DATASET SECTION:
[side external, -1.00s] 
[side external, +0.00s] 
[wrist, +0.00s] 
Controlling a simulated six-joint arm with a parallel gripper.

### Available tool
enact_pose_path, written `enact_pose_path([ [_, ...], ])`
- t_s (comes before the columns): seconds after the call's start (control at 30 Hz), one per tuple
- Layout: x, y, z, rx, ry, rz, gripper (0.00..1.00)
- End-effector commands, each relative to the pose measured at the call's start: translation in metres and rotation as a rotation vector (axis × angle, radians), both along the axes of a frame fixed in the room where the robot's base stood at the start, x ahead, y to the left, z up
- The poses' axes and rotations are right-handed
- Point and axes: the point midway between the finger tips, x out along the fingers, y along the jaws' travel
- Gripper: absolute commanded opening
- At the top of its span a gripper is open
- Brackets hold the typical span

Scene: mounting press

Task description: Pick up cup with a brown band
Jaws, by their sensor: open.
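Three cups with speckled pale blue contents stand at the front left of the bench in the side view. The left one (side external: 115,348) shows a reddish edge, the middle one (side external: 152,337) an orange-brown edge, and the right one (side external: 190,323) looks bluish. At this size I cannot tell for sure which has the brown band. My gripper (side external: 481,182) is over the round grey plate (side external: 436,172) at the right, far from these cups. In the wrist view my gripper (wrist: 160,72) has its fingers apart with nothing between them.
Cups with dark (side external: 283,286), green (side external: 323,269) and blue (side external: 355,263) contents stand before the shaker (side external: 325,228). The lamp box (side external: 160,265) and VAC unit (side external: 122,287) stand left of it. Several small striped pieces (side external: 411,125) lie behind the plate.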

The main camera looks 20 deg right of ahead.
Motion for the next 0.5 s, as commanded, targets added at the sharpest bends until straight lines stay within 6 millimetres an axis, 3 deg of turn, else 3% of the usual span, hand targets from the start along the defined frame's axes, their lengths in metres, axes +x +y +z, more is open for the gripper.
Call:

TASK TO CARRY OUT: Repeat the data in its entirety, character for character.

CORRECT OUTPUT:
[side external, -1.00s] 
[side external, +0.00s] 
[wrist, +0.00s] 
Controlling a simulated six-joint arm with a parallel gripper.

### Available tool
enact_pose_path, written `enact_pose_path([ [_, ...], ])`
- t_s (comes before the columns): seconds after the call's start (control at 30 Hz), one per tuple
- Layout: x, y, z, rx, ry, rz, gripper (0.00..1.00)
- End-effector commands, each relative to the pose measured at the call's start: translation in metres and rotation as a rotation vector (axis × angle, radians), both along the axes of a frame fixed in the room where the robot's base stood at the start, x ahead, y to the left, z up
- The poses' axes and rotations are right-handed
- Point and axes: the point midway between the finger tips, x out along the fingers, y along the jaws' travel
- Gripper: absolute commanded opening
- At the top of its span a gripper is open
- Brackets hold the typical span

Scene: mounting press

Task description: Pick up cup with a brown band
Jaws, by their sensor: open.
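Three cups with speckled pale blue contents stand at the front left of the bench in the side view. The left one (side external: 115,348) shows a reddish edge, the middle one (side external: 152,337) an orange-brown edge, and the right one (side external: 190,323) looks bluish. At this size I cannot tell for sure which has the brown band. My gripper (side external: 481,182) is over the round grey plate (side external: 436,172) at the right, far from these cups. In the wrist view my gripper (wrist: 160,72) has its fingers apart with nothing between them.
Cups with dark (side external: 283,286), green (side external: 323,269) and blue (side external: 355,263) contents stand before the shaker (side external: 325,228). The lamp box (side external: 160,265) and VAC unit (side external: 122,287) stand left of it. Several small striped pieces (side external: 411,125) lie behind the plate.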

The main camera looks 20 deg right of ahead.
Motion for the next 0.5 s, as commanded, targets added at the sharpest bends until straight lines stay within 6 millimetres an axis, 3 deg of turn, else 3% of the usual span, hand targets from the start along the defined frame's axes, their lengths in metres, axes +x +y +z, more is open for the gripper.
Call:

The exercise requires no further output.